**Work required:** Where a line in the listing contains the string "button", copy that line out.

....................

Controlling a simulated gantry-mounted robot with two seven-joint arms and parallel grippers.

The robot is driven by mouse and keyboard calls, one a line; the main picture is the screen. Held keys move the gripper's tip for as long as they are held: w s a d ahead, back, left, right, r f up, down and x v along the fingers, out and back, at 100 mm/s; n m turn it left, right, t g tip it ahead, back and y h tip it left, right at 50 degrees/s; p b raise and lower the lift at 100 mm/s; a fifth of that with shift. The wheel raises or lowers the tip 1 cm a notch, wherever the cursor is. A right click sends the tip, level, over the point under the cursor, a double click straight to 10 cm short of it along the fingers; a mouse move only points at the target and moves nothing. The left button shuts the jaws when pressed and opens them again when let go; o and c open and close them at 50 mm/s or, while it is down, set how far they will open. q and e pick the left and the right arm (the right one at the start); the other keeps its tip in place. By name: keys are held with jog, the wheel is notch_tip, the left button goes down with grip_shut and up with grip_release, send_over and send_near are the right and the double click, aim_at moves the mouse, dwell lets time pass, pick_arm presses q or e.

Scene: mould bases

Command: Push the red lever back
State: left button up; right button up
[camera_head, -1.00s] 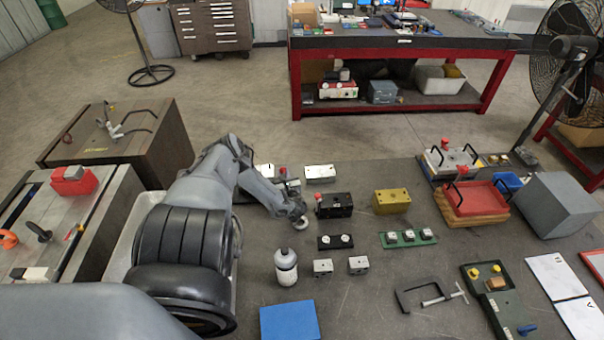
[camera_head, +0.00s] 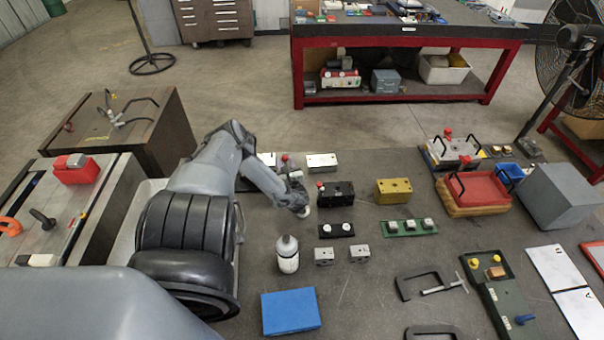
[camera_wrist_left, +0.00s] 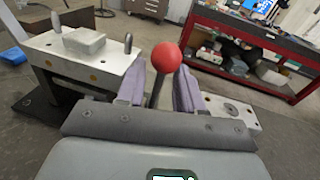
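The red lever has a round red ball knob (camera_wrist_left: 166,57) on a dark stem, seen close up in the left wrist view. My left gripper (camera_wrist_left: 160,82) has its two purple-grey fingers on either side of the stem, with visible gaps. The knob sits at about fingertip height. In the head view my left gripper (camera_head: 292,172) is at the back of the bench, between two white blocks, and largely hides the lever. My right gripper is not in view.
A black block with a red knob (camera_head: 338,194) and a yellow block (camera_head: 393,191) stand right of my left gripper. A bottle (camera_head: 287,254) and a blue block (camera_head: 291,311) are nearer. In the left wrist view, a pale metal block with pins (camera_wrist_left: 85,55) stands at left.

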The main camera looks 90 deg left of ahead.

....................

**Solution:**
The robot is driven by mouse and keyboard calls, one a line; the main picture is the screen. Held keys move the gripper's tip for as long as they are held: w s a d ahead, back, left, right, r f up, down and x v along the fingers, out and back, at 100 mm/s; n m turn it left, right, t g tip it ahead, back and y h tip it left, right at 50 degrees/s; p b raise and lower the lift at 100 mm/s; a fifth of that with shift. The wheel raises or lowers the tip 1 cm a notch, wherever the cursor is. A right click sends the tip, level, over the point under the cursor, a double click straight to 10 cm short of it along the fingers; a mouse move only points at the target and moves nothing. The left button shuts the jaws when pressed and opens them again when let go; o and c open and close them at 50 mm/s or, while it is down, set how far they will open. q and e pick the left and the right arm (the right one at the start); the other keeps its tip in place. By name: keys are held with jog, the wheel is notch_tip, the left button goes down with grip_shut and up with grip_release, send_over and send_near are the right and the double click, aim_at moves the mouse, dwell lets time pass, pick_arm presses q or e.
State: left button up; right button up

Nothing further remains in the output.